Semangat Berbagi Barengi Literasi
Foto by @fileproject |
Sudah mafhum, era media sosial, setiap orang begitu
bersemangat untuk berbagi. Berbagi apapun. Tentang kehidupan diri; kantor,
rumah, aktivitas, jejaring, ataupun sosial. Semangat berbagi inilah yang
menjadikan sosmedland Indonesia begitu ramai dan riuh, tumpah ruah semuanya di
sosmed land. Wajar sosmedland Indonesia masuk daftar 5 terbesar dunia.
Sayang, semangat berbagi tersebut seringkali menimbulkan
masalah karena tidak dibarengi dengan semangat literasi. Ya, literasi. Literasi
bukan hanya soal membaca. Bukan hanya soal menulis.
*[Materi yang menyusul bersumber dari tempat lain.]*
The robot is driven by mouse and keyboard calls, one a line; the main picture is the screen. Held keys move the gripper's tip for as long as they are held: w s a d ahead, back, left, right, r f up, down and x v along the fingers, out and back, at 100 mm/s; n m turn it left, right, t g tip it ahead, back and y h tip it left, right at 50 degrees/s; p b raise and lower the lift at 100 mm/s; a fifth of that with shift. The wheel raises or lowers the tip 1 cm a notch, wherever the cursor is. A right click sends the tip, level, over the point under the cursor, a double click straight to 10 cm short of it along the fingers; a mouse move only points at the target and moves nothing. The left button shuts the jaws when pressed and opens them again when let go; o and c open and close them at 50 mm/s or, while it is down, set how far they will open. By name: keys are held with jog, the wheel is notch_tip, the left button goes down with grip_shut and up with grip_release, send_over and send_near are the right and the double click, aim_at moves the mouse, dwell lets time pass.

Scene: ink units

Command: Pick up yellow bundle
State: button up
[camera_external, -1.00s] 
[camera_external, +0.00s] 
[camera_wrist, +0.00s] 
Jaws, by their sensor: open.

Juga bagaimana memahami
setiap isu, wacana, atau pun peristiwa dipahami dengan benar tentang apa,
bersumber dari mana, dan apa kegunaannya.
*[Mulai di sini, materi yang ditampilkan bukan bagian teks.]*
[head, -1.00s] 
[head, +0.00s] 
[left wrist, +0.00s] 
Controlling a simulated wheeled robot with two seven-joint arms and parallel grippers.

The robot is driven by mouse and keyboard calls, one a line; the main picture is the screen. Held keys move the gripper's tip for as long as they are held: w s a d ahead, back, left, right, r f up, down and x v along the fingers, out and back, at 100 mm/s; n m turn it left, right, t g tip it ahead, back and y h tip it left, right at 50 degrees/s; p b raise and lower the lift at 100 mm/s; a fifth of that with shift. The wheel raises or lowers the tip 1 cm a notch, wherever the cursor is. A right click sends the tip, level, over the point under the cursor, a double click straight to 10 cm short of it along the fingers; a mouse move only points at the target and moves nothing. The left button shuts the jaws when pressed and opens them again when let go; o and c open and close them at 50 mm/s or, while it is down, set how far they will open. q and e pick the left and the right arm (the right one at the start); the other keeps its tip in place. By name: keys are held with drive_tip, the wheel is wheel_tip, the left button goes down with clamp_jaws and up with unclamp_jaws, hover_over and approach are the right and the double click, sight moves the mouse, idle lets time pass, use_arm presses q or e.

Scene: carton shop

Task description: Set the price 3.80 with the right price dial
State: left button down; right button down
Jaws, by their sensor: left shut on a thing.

Yaaa sebenarnya sih, jika dikaji berdasarkan kajian filsafat;
misalnya tentang suatu informasi yang beredar, maka informasi tersebut harus
dipahami dulu hakikat informasi tersebut (ontology), sumber, asal usul, atau
bagaimana cara informasi itu muncul, daaan kira-kira nih. Informasi tersebut
berguna atau bermanfaat apa tidak jika disebarkan lagi.
Jika ini sudah dipahami, sebetulnya selesai. Tidak akan muncul masalah. Hanya saja tidak
setiap orang mau dan mampu sampai sejauh itu berfikir. Karena semangat berbagi
hanya dibarengi dengan hasrat atau dorongan naluri ingin cepat eksis dan
terkenal. Apalagi dilike, dishare ulang, dikomentari, dengan
melebihi jumlah pertemanannya. Eksistensi kita seakan memuncak. Berbagi pun
menjadi candu. Tidak peduli benar atau salah. Yang penting eksistensinya
terpenuhi, hasratnya tersalurkan, ia pun tidak pernah tertinggal informasi terkini
di bandingkan tetangga sebelahnya-Fear of Mising Out (FoMO).
Sebelum dikenai pasal UU ITE yang bisa menjerat dengan
penjara tahunan dan denda ratusan juta. Maka warganet dengan kategori tersebut
tidak akan penah kapok, kecuali saat polisi sudah menjemput. Baru menyesal.
Oleh karena itu, sebelum menyesal. Maka semangat berbagi
harus dibarengi dengan literasi. Literasi sendiri ada yang bersifat fisik
seperti membaca dan menulis, kecenderungan ini lebih kepada peristiwa
literasinya. Namun yang tidak kalah penting adalah pada aspek praktiknya yang
cenderung abstrak. Pada praktinya, literasi melibatkan nilai, sikap, perasaan,
dan hubungan sosial. Pada konteks pelibatan ini juga mengikutsertakan aspek kognitif.
Literasi mulanya adalah kegiatan mengenal huruf lalu mengenal
tulisan. Berkembang menjadi suatu keterampilan membaca dan menulis. Namun, literasi
tidak berhenti pada kemampuan membaca dan menulis. Dalam konteks informasi
seperti dikutip Iriantara (2009), literasi dipahami sebagai kemampuan
mengumpulkan, mengorganisasikan, menyaring, dan mengevaluasi informasi.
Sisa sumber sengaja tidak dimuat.